→ **Problem**
Print, exactly as given, each line of the data from the line containing "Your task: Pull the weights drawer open" up to and including its last line.

→ **Dataset extract**
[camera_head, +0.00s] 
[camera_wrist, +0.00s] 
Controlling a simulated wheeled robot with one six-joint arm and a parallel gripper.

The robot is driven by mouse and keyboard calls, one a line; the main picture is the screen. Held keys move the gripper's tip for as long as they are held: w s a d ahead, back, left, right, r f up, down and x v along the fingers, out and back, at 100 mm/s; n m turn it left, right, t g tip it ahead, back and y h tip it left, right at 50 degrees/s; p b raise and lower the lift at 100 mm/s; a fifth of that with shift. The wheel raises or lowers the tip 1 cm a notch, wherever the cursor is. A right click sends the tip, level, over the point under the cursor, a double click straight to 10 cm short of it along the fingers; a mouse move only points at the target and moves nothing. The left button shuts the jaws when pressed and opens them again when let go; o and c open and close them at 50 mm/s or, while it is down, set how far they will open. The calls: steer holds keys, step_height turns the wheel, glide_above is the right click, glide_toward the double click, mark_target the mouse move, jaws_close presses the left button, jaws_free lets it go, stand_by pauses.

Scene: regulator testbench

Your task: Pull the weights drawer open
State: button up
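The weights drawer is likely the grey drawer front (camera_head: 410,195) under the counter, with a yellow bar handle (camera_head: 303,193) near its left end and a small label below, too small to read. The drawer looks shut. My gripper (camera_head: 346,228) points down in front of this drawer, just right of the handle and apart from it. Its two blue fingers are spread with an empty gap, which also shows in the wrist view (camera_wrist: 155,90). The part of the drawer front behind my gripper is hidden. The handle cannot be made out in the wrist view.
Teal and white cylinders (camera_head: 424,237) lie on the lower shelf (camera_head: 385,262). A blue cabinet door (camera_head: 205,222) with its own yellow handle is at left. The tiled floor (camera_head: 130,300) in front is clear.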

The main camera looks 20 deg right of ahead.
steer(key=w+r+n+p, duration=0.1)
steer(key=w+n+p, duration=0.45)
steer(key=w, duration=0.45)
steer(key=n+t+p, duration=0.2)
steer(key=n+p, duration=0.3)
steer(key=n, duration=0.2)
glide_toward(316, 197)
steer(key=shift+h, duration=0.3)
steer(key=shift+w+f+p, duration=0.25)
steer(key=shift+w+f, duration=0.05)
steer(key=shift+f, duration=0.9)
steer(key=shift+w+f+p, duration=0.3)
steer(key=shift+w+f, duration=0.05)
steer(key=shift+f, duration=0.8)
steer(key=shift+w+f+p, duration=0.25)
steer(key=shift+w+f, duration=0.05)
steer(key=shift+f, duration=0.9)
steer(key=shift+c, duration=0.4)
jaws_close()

→ **Response to this task**
Your task: Pull the weights drawer open
State: button up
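The weights drawer is likely the grey drawer front (camera_head: 410,195) under the counter, with a yellow bar handle (camera_head: 303,193) near its left end and a small label below, too small to read. The drawer looks shut. My gripper (camera_head: 346,228) points down in front of this drawer, just right of the handle and apart from it. Its two blue fingers are spread with an empty gap, which also shows in the wrist view (camera_wrist: 155,90). The part of the drawer front behind my gripper is hidden. The handle cannot be made out in the wrist view.
Teal and white cylinders (camera_head: 424,237) lie on the lower shelf (camera_head: 385,262). A blue cabinet door (camera_head: 205,222) with its own yellow handle is at left. The tiled floor (camera_head: 130,300) in front is clear.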

The main camera looks 20 deg right of ahead.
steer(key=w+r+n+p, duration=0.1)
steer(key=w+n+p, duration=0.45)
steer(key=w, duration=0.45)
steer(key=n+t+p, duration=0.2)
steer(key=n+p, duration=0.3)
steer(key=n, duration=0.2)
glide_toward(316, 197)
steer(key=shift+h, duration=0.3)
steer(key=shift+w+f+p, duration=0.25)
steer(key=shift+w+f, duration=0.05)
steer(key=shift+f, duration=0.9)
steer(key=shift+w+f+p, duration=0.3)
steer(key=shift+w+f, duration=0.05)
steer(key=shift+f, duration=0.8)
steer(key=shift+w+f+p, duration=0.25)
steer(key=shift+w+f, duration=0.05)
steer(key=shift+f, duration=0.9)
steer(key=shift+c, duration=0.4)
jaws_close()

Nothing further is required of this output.